Dans le Finistère, Sébastien Plouzennec s’est installé en 2020. Il engraisse des femelles vendues en bonne partie en direct à des bouchers, et des jeunes bovins performants. Le système fourrager peu chargé lui laisse des options pour se choisir une trajectoire dans les prochaines années.

Sébastien Plouzennec est installé à Pluguffan, dans le sud du Finistère, depuis le 1er mai 2020. Il est depuis cette date chef d’exploitation, et ses parents âgés de 55 ans sont devenus salariés. Cette organisation a l’avantage d’être à la fois souple et sécurisante, pour que la transmission se passe dans les meilleures conditions. « Au départ en retraite de mes parents, j’aurai remboursé entre la moitié et les deux tiers de la reprise de l’exploitation. On verra à ce moment quelle orientation je donnerai au système, entre maraîchage et polyculture élevage », présente le jeune éleveur.

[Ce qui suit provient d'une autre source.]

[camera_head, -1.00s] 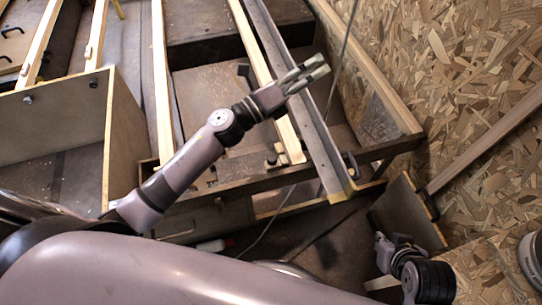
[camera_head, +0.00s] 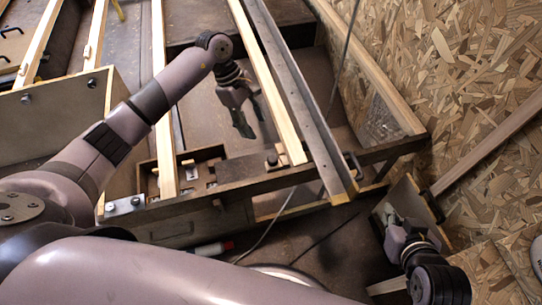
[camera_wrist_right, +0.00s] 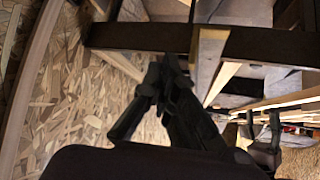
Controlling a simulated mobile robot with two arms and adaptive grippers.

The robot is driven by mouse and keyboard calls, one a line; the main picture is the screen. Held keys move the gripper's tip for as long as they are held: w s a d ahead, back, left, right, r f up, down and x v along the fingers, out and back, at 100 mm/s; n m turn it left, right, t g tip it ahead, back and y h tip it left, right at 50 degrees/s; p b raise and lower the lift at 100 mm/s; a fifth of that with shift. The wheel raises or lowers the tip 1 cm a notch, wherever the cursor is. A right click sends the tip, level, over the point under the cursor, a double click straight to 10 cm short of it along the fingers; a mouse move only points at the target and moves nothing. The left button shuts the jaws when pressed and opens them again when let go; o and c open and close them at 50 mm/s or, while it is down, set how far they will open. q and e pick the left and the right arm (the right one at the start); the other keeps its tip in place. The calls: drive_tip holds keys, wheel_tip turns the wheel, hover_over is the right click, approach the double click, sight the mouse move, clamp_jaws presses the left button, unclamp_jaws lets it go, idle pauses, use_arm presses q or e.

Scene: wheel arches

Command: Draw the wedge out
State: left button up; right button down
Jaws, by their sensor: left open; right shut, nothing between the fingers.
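I cannot pick out the wedge with certainty. Small light pieces (camera_head: 188,172) lie in a shallow dark wooden tray (camera_head: 215,151) on the bench, and any of them is too small to name. My left gripper (camera_head: 250,118) is open and empty, pointing down over the brown bench panel, left of a pale wooden strip (camera_head: 268,82). My right gripper (camera_head: 389,212) is shut and empty beside an upright board at the lower right. Its dark fingers (camera_wrist_right: 160,78) also show close together in the right wrist view, below a dark beam.
A long metal rail (camera_head: 304,100) slopes across the bench beside the pale strip. A wooden box (camera_head: 55,125) stands at the left, partly behind my left arm. A thin cable (camera_head: 345,50) hangs past the rail. Chipboard (camera_head: 470,80) covers the right side.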

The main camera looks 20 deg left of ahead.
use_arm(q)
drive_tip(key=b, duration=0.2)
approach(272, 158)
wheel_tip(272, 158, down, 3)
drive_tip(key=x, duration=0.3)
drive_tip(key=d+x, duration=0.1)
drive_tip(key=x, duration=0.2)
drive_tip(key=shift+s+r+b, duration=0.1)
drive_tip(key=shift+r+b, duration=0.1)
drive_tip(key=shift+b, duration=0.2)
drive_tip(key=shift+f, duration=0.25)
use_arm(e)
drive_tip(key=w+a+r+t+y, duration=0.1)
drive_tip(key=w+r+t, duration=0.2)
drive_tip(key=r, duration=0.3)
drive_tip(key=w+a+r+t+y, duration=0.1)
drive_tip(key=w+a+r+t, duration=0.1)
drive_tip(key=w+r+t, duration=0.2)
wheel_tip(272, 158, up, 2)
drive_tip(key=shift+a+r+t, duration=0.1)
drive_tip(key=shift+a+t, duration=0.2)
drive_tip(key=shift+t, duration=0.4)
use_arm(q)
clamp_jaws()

L’exploitation associe en effet les légumes et l’élevage. Toute une gamme de légumes et petits fruits vendus en direct apportent environ un tiers du chiffre d’affaires. Tout le personnel y participe (Sébastien, ses parents et une saisonnière) et cela mobilise l’équivalent de deux unités de main-d’œuvre à l’année. « Cette activité amène de la trésorerie régulièrement. Sur le plan agronomique, c’est intéressant car la parcelle de plein champ est installée chaque année derrière une prairie, ce qui permet de faire moins de traitements et d’apporter moins d’engrais. Et le fumier des bovins est très bien valorisé », explique Sébastien Plouzennec.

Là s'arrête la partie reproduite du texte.